When checking Server Common Name the second check fails. It is exactly what happens in your case.

Python path

Referring to the Pandas documentation:

io : str or file-like A URL, a file-like object, or a raw string containing HTML. Note that lxml only accepts the http, ftp and file url protocols. If you have a URL that starts with 'https' you might try removing the 's'.

You cannot read from HTTPS with the read_html method.

To circonvolve this problem, first download the resource using PSL over HTTPS without verifying the SSL context:

from urllib import request
import ssl

url="https://example.com/data.html"
context = ssl._create_unverified_context()
response = request.urlopen(url, context=context)
html = response.read()

And then process it with Pandas:

import pandas as pd
df = pd.read_html(html)

Create a Valid Context

As pointed out by @AlastairMcCormack:

context = ssl._create_unverified_context() should only be used for localhost or testing.

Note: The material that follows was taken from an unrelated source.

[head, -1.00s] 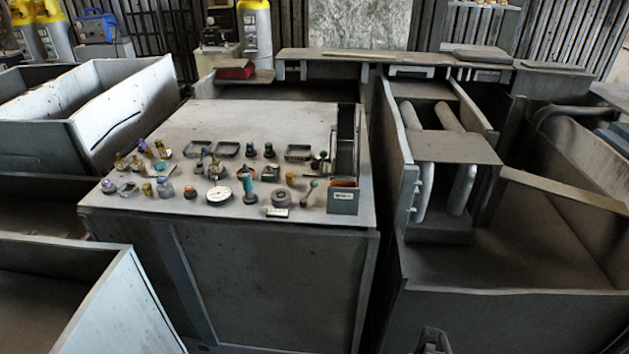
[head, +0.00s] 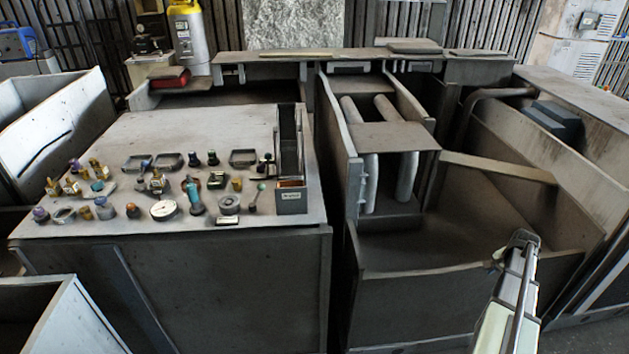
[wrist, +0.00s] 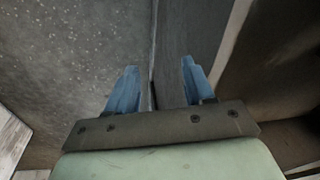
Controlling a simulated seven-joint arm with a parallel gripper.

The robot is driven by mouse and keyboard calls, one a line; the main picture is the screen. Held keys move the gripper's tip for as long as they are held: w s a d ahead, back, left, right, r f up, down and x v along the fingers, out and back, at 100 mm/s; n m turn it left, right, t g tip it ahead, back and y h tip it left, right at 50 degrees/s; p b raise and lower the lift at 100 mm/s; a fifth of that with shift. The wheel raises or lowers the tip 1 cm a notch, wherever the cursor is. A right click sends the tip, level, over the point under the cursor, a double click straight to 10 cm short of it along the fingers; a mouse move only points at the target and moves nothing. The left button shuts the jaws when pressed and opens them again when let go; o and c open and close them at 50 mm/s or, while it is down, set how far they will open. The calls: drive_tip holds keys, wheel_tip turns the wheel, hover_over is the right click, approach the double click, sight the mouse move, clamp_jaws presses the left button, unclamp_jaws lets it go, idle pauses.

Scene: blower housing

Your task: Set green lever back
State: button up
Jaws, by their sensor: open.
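The green lever (head: 261,187) is a thin stick with a green knob on the control panel top (head: 215,122), near its front right, just left of a small grey box. It leans up and to the right. My gripper (wrist: 158,80) shows in the wrist view with two blue fingers apart and nothing between them. A pale part of my arm shows at the lower right of the head view, well to the right of the panel. The lever is not in the wrist view.
Around the lever stand a gauge (head: 164,209), a round grey knob (head: 229,204) and several other knobs and valves. The tall grey box (head: 291,198) rises close on its right. A walled bin (head: 440,275) lies between the panel and my arm.

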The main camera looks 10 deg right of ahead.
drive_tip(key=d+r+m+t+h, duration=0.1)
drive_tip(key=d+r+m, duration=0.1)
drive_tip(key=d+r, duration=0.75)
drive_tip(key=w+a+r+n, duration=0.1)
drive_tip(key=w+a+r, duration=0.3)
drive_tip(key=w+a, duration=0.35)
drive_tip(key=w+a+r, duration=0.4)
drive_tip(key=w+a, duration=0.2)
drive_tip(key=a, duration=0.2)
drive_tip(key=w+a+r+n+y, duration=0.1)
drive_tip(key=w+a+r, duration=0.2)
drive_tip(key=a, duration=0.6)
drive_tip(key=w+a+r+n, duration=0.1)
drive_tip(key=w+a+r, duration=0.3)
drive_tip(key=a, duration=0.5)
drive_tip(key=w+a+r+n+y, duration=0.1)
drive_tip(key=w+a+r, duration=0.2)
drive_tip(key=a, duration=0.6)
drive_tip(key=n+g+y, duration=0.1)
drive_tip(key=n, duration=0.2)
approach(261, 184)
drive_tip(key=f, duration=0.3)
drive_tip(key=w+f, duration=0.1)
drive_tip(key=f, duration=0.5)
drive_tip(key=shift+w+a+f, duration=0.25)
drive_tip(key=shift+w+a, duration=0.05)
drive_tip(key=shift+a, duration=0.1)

If accessing the resource without verifying the SSL context solves your problem, then it is time to create a valid context (intro, snippets) in order to safely fetch your resource.

Server path

You can also create a new certificate where the Common Name does match the server domain (or its IP). Here localhost seems come from a development certificate that was sent to production server, this could not work properly.

Anyway this point does not solve the fact than read_html does not handle HTTPS connections.